Previous work on the CRS has focused on different aspects of the CRS—the determinants of community participation (Landry & Li, 2012; Sadiq & Noonan, 2015a), adaptive capacity (Posey, 2009), the effects of the CRS on flood insurance demand (Dixon, Clancy, Seabury, & Overton, 2006; Zahran et al., 2009), and flood insurance claims (Kousky & Michel-Kerjan, 2015). Although, these and other CRS-based studies may provide valuable information about the consequences of the CRS on communities, there is a need to investigate the unintended consequences of the CRS vis-à-vis poverty and income inequality. Hence the purpose of this paper is to answer the following two research questions: (i) what is the impact of the CRS on poverty? (ii) what is the impact of the CRS on income inequality?
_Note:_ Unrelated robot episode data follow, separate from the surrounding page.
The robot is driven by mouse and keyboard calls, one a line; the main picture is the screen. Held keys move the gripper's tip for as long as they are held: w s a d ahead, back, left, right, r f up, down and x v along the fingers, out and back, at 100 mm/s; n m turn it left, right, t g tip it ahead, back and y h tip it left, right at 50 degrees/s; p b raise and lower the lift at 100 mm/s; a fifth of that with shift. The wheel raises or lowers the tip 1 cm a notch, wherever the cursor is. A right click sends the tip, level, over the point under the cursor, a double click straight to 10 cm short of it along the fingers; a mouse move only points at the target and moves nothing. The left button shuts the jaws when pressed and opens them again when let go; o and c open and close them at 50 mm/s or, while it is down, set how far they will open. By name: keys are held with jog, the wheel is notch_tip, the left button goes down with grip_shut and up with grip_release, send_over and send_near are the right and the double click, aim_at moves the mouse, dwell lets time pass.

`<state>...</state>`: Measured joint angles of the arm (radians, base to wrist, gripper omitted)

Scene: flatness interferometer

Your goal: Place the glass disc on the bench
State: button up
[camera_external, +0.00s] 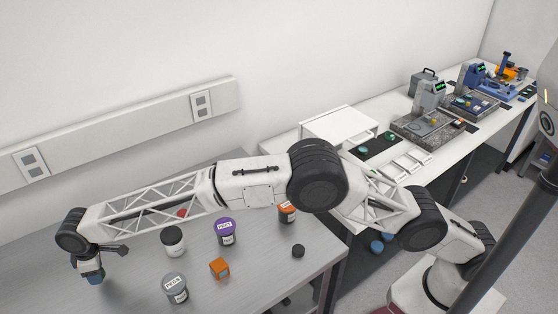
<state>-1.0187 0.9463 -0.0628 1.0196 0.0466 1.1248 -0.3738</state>
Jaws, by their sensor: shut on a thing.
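My gripper (92,274) is at the far left, pointing down low over the grey bench (130,290). A small blue thing (97,279) shows at its fingertips, partly hidden; its shape is too small to make out. My gripper is shut on it. I cannot tell whether it touches the bench. I cannot clearly make out a glass disc there. Small greenish round pieces (362,150) lie on a black mat on the white bench behind; whether they are glass is unclear.
On the grey bench stand a black-lidded white jar (173,242), a purple jar (226,232), a grey jar (175,288), an orange jar (287,212), an orange cube (219,268) and a small black piece (298,251). Instruments (432,105) stand on the white bench.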

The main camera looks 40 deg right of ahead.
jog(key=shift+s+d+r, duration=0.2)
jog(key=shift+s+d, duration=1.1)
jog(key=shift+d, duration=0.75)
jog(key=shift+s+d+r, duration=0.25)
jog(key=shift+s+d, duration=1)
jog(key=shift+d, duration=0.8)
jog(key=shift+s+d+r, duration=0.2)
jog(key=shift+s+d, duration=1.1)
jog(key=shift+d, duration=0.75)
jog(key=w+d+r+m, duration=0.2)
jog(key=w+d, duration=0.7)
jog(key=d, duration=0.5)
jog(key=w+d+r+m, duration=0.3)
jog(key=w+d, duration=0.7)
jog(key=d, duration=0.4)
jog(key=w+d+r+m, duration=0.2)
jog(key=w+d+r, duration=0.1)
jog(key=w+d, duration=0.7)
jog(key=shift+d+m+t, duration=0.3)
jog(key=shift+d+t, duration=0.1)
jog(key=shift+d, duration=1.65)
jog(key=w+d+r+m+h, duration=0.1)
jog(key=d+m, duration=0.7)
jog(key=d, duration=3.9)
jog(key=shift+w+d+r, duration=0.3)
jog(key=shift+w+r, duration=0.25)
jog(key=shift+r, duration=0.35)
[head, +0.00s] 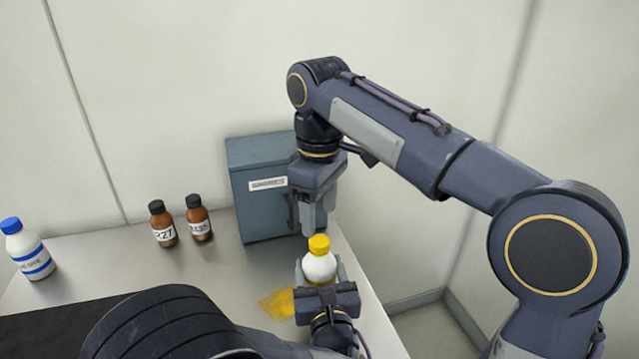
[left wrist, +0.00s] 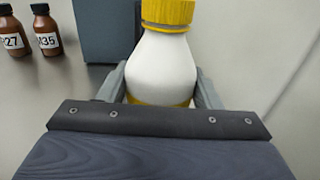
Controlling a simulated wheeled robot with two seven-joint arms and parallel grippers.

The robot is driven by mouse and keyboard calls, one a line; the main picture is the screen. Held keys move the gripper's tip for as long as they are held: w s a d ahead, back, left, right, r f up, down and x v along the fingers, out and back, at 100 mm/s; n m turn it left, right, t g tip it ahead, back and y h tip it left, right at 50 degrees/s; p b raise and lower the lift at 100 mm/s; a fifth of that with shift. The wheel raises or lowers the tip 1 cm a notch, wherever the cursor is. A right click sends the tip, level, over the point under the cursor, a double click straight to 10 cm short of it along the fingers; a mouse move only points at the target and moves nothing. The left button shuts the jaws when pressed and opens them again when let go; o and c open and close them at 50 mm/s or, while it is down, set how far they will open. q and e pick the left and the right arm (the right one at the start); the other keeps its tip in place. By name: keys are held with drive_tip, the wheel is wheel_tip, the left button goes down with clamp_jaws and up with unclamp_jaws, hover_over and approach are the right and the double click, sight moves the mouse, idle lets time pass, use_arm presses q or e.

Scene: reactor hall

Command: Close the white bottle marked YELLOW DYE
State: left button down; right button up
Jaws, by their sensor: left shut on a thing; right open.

Understanding the impacts of the CRS on poverty and income inequality is useful in fully assessing the unintended consequences of the CRS, helping policymakers improve the performance of the CRS, and contributing to a better understanding of the problem of poverty, which remains intractable for researchers and policy makers (Rupasingha & Goetz, 2007).

 

To answer the research questions, we estimate panel regression models for a national dataset of neighborhood-level observations from 1970 to 2010. The panel data allow us to estimate a fixed-effects regression model with robust standard errors clustered by Census tract, our unit of observation. We use five different data sources to understand the impacts of the CRS on poverty and income inequality—CRS participation from FEMA, the Neighborhood Change Database (NCDB) from Geolytics, Inc., the Spatial Hazard Events and Loss Database for the United States (SHELDUS) from the Hazards & Vulnerability Research Institute at the University of South Carolina, Flood Insurance Rate Maps (FIRMs) from FEMA, and flood risk maps from the United States Department of Transportation (US DOT) (1996). Preliminary results suggest that the CRS has substantial impacts on local poverty and income inequality. We conclude by discussing the implication of federal flood mitigation programs on poverty and income inequality at the local government level.